FYI my anchors for YoloV2 is defined thus

const std::vector<float> kANCHORS
      = {0.57273, 0.677385, 1.87446, 2.06253, 3.33843, 5.47434, 7.88282, 3.52778, 9.77052, 9.16828};
const std::vector<float> kANCHORS
          = {0.57273, 0.677385, 1.87446, 2.06253, 3.33843, 5.47434, 7.88282, 3.52778, 9.77052, 9.16828};

These need to be multiplied by stride.

How are you computing the values of ph and pw ? There are no masks in yolov2 and still seem to be using them. All the information you need to implement the decoding of bounding boxes from networks output is present over here. Please check if your implementation is exactly the same.

https://github.com/NVIDIA-AI-IOT/deepstream_reference_apps/blob/master/yolo/lib/yolov2.cpp#L33

Yes I did multiply with the stride when you suggested that in your answer Posted 07/02/2019 05:48 PM.

My ph and pw follows in line with your suggestion

const float pw = anchors[2 * b];
const float ph = anchors[2 * b + 1];

.
.
.
const float bw = pw
                    * exp(detections[bbindex + numGridCells * (b * (5 + numOutputClasses) + 2)]);
const float bh = ph
                    * exp(detections[bbindex + numGridCells * (b * (5 + numOutputClasses) + 3)]);

In fact from the beginning I’ve reoffered https://github.com/NVIDIA-AI-IOT/deepstream_reference_apps/blob/master/yolo/lib/yolov2.cpp#L33. The thing is bounding boxes are all messy.
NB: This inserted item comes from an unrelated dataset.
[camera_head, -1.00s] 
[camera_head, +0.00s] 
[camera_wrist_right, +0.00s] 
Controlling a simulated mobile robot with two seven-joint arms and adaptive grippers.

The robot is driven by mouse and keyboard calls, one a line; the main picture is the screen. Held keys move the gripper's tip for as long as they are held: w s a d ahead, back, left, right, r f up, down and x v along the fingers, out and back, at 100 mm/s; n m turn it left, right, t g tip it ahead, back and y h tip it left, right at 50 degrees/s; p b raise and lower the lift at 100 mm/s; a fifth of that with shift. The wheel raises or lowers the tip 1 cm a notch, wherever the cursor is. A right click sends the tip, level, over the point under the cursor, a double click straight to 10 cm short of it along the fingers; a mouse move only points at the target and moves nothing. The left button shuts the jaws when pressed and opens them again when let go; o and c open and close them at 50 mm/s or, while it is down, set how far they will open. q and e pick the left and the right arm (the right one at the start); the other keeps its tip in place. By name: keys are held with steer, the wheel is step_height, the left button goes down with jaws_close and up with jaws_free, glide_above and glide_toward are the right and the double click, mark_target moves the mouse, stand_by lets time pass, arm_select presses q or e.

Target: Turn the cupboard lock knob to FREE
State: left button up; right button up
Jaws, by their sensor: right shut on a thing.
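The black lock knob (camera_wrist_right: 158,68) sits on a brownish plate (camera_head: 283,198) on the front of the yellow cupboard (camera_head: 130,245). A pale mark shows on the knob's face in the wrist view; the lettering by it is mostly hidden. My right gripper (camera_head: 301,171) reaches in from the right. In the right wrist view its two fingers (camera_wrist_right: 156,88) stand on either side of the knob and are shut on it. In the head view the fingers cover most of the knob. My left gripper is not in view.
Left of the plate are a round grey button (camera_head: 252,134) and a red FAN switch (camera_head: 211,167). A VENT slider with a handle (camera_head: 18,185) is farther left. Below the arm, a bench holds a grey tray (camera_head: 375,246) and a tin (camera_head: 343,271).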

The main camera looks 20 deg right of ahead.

I’m not a big expert in yolo but do you suspect the way final layer o/p is stacked in yolov2 is any different from yolov3 as problem?

The output layer implementations of yolov2 and yolov3 are different and the changes in decodeTensor function should take of that.

Can you share a sample image of how the outputs look like ? I would double check if the cfg file used to generate the engine has the same parameters as your NvDsInferParseCustomYoloV3(…) function. Typically, if the network input height and width are different in engine file vs parsing function, you would see such behavior.